Under the new rule, a landlord who decides not to renew your lease must give you 365 days of written notice — a full year before the lease ends. That rebalances every renewal conversation in your favour.

What this means in practice:

If your landlord doesn't renew, you have a year to plan. A year to find a place, compare neighbourhoods, line up financing, negotiate the move on your timeline instead of theirs.

If your landlord wants you out for any reason — sale, redevelopment, family use — the clock starts at year minus 365 days, not month minus 30. Landlords who want the unit back are going to find renewal easier than eviction.

If the notice comes and you decide you want to stay, you still have leverage. Negotiating from a 12-month runway is structurally different from negotiating from two months.

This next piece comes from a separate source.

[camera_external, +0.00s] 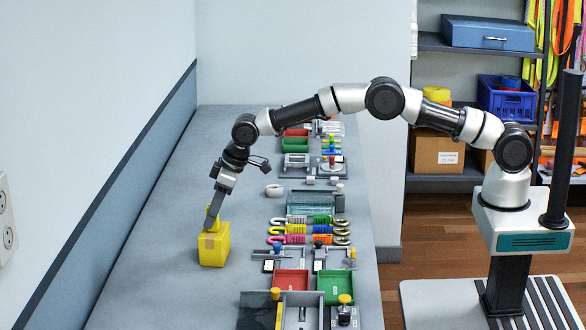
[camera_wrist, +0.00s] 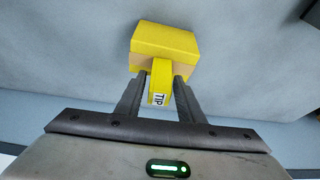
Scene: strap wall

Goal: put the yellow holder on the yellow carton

What to Do If Your Landlord Tries to Raise Your Rent Anyway

Not every landlord will honour the freeze gracefully. Some will send renewal notices with increases baked in, hoping the tenant doesn't know the rule. Here's the straight answer:

Any rate increase above your current rate is not legally enforceable. You do not have to pay it. You do not have to negotiate it. The freeze overrides contract language that contradicts it.

If the landlord pushes, escalate to REGA. The Real Estate General Authority is the enforcing authority. Complaints can be filed through REGA's official channels, and unlawful increases are reversed through that process.

Keep a paper trail. Save the WhatsApp message, the renewal notice, any email or written communication about the increase. If it gets escalated, documentation is what settles it.

Your Ejar contract is your proof of the original rate. The lease registered on the government Ejar platform is what REGA will reference. That's the legal record of what you owe.

No polite fiction about this: some landlords will try. Knowing the rule is how you don't lose to it.

The Negotiation Leverage You Just Gained

Even if your landlord is honouring the freeze cleanly, the regulation shifts the broader relationship in ways worth using.

Renewal discussions start from "you're staying" as the default. The 365-day notice rule means your landlord can't casually replace you. Assuming you want to stay, the lease continues at your current rate. You negotiate improvements — not survival.

You can ask for things that were previously unthinkable. Maintenance upgrades, appliance replacement, small renovations — landlords who value predictable occupancy over potential churn are more flexible now.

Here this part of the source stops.